Chomsky wrote, decades before any of this occurred, that “as long as the United States remains committed to an Israeli Sparta as a strategic asset, blocking the international consensus on a political settlement, the prospects are for further tragedy: repression, terrorism, war, and possibly even a conflict that will engage the superpowers, eventuating in a final solution from which few will escape.” The passage was a structural prediction, not a prophecy. It identified a trajectory and described where the physics of that trajectory led. The trajectory was not altered. The prediction materialized — not in every detail, but in its essential architecture: a thirty-year escalation from proxy wars to direct assault, from the periphery to the center, from the destruction of weak states to the bombardment of a regional power of ninety million people, undertaken by a patron state that can no longer govern itself and a client state that has mistaken military supremacy for security.

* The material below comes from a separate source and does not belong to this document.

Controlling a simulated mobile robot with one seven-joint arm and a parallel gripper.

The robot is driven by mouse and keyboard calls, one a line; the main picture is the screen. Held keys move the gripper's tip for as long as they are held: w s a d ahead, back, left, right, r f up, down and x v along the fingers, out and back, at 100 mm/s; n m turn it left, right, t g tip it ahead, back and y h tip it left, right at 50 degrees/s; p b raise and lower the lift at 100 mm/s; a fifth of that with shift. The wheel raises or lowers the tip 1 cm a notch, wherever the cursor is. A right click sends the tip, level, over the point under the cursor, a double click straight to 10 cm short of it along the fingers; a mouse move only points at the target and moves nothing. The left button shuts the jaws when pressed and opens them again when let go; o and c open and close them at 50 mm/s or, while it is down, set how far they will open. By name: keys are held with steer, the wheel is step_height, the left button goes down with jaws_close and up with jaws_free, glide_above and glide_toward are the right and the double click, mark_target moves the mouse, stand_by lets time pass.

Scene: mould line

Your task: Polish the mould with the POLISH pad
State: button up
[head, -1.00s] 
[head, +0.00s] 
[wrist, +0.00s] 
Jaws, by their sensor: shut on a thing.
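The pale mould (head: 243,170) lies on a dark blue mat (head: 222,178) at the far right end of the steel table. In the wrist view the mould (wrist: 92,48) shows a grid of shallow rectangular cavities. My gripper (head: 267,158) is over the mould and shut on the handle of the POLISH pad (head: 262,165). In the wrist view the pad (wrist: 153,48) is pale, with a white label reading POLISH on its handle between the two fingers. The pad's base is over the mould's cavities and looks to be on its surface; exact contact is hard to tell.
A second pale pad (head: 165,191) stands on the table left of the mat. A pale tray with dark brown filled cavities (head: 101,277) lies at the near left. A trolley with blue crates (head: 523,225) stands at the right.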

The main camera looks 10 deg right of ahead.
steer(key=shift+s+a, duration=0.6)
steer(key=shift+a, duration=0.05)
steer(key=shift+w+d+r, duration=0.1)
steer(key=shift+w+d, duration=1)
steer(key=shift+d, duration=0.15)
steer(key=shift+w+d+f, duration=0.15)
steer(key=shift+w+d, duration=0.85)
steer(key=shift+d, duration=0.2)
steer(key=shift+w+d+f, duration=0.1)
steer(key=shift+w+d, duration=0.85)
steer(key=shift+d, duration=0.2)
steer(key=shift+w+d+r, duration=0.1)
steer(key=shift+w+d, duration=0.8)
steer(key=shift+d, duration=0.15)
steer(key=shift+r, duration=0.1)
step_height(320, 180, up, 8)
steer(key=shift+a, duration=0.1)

Ben-Gurion’s staged program assumed that each phase of expansion would produce a platform for the next. The Clean Break assumed that the sequential destruction of regional obstacles would produce unchallenged dominance. Kissinger’s tragic statesman assumed that the imposition of form on chaos would produce order. Each assumption contained the same structural flaw: the belief that force, applied with sufficient precision and at sufficient scale, can produce outcomes that only politics — negotiation, compromise, the recognition of other actors’ legitimate interests — can sustainably achieve. Lucretius saw this clearly twenty-one centuries ago: the atoms do not stop moving when the builder is satisfied with the structure. They keep moving. And the structure, however imposing, is always temporary.
The windows are closing. The atoms are in motion. And what was designed to secure the realm has shattered it.